In 2007, Musa Yar’Adua was elected president of Nigeria in an election so flawed, one of his major actions as president was pushing for electoral reforms.
To his credit, due to progress made since, an election like that of 2007 (described as “a charade” by election observers) is unlikely today. And a major reason is INEC, Nigeria’s electoral commission, has embraced technology. While Nigeria’s elections are by no means fully electronic, the use of permanent voter cards (PVC) verified by electronic card readers to accredit voters has proven a major leap.
Under the current system, voters show up at polling units and have their PVC verified by card readers before being allowed to vote. The two-step authentication eliminates the dual problems of impersonation and multiple voting—previously rampant rigging tactics. It’s a major shift from the past when only paperwork (which could easily be faked) was enough to allow voters cast a ballot.
“The smart card readers and PVCs were a very important innovation that really enhanced the credibility of the elections,” says Richard Klein, senior adviser for elections at the National Democratic Institute (NDI). As Quartz Africa has reported, improvements in making elections more secure have forced politicians to rethink their campaign tactics to reach and convince voters directly.
INEC, which is going through its latest credibility test after delaying the presidential election by a week with a few hours to the polls opening on Feb. 16, has taken steps to protect its current set-up. This includes programming the card readers to work only at specific locations and during specific time frames on election day, which will now be Saturday Feb. 23.
To reduce the likelihood of a hack, the card readers are also programmed to only transmit data without receiving any during the polls. The commission has also proven proactive in solving any card reader-related problems. Eyitemi Egbejule, a cyber-security consultant, who worked on card reader tests as a third party consultant before they debuted in the 2015 election says INEC fixed all identified security issues before the elections. The commission has since upgraded the system ahead of this year’s elections.
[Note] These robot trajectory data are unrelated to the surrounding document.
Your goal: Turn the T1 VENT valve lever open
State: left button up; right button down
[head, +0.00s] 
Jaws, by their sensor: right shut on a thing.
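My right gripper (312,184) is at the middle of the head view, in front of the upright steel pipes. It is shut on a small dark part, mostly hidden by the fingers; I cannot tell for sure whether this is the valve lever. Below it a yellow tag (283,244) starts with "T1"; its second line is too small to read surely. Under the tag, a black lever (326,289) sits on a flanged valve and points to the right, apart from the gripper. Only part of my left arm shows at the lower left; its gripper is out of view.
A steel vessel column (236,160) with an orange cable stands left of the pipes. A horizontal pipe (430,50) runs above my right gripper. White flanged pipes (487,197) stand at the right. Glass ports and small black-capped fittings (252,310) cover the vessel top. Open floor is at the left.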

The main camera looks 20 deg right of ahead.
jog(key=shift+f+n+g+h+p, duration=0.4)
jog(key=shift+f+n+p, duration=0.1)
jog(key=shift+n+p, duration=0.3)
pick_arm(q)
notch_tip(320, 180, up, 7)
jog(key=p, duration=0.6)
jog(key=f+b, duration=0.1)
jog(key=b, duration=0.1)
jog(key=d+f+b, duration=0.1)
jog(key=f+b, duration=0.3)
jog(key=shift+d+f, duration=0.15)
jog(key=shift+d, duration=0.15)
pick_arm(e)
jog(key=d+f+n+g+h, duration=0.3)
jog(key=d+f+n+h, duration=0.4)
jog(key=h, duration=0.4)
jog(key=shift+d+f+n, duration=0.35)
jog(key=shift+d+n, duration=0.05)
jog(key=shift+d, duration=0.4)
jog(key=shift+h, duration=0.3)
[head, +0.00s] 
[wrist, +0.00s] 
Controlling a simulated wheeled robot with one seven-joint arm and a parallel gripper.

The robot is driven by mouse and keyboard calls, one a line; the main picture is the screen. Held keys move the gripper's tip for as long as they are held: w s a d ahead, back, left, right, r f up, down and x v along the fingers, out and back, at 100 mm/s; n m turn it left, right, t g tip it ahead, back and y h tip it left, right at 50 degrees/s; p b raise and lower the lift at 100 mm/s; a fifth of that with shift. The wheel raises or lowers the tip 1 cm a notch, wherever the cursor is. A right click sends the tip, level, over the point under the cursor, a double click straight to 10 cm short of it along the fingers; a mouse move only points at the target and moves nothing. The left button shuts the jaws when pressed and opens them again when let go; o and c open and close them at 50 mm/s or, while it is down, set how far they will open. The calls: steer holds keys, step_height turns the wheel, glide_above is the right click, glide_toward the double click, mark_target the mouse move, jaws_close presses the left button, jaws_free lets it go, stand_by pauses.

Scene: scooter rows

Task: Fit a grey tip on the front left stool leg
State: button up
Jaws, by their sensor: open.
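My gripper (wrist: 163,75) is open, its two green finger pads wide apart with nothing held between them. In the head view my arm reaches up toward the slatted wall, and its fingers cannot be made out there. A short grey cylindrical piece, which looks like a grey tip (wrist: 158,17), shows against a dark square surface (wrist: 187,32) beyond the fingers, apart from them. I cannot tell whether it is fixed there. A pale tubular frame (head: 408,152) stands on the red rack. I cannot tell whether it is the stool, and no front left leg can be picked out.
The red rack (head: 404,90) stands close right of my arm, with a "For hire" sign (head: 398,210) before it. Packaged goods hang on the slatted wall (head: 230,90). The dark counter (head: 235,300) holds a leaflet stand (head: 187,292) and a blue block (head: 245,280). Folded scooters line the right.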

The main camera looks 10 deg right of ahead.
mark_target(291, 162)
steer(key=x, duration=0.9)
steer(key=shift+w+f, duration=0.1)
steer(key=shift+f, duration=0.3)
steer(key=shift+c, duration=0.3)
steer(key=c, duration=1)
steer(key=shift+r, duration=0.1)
Despite major progress, INEC’s processes remain far from perfect. The commission’s technology could ultimately be undermined by its people if electoral officials abandon the card readers on election day as a result of intimidation by party agents or in a bid to speed up voting, Klein says. It’s a red flag that election observers will keenly watch out for.
The process of collation of results, still done manually, is also a weakness along the value chain and is susceptible to manipulation, Klein adds. There are also transparency concerns under INEC’s current system as it has not yet announced the total number of collected PVCs, despite calls from civic society groups to do so.
Political parties and actors in Nigeria are still trying to game the system too: vote buying tactics—offering money or food as inducements for votes on election day—have become more brazen. One Lagos taxi driver, who asked not be named, described how he was been offered a 1,000 naira (~$3) mobile phone card to get his vote, during the last presidential election. Then there’s also the fear of possible voter suppression and intimidation by party agents in their opponents’ strongholds.
The postponement of elections also shows INEC remains unable to solve its long-running logistical problems. But observers believe there’s a silver lining: INEC’s deliberate choice to distribute voting materials at the last possible moment is seen as part of its commitment to secure the elections.
But even though the lingering problems remain, Klein, a veteran observer of national polls in Nigeria since 2003, insists elections “are much better today.” As he puts it, the question isn’t so much as to whether Nigeria has a good electoral system, it’s whether the procedures that secure the elections will actually be followed on election day.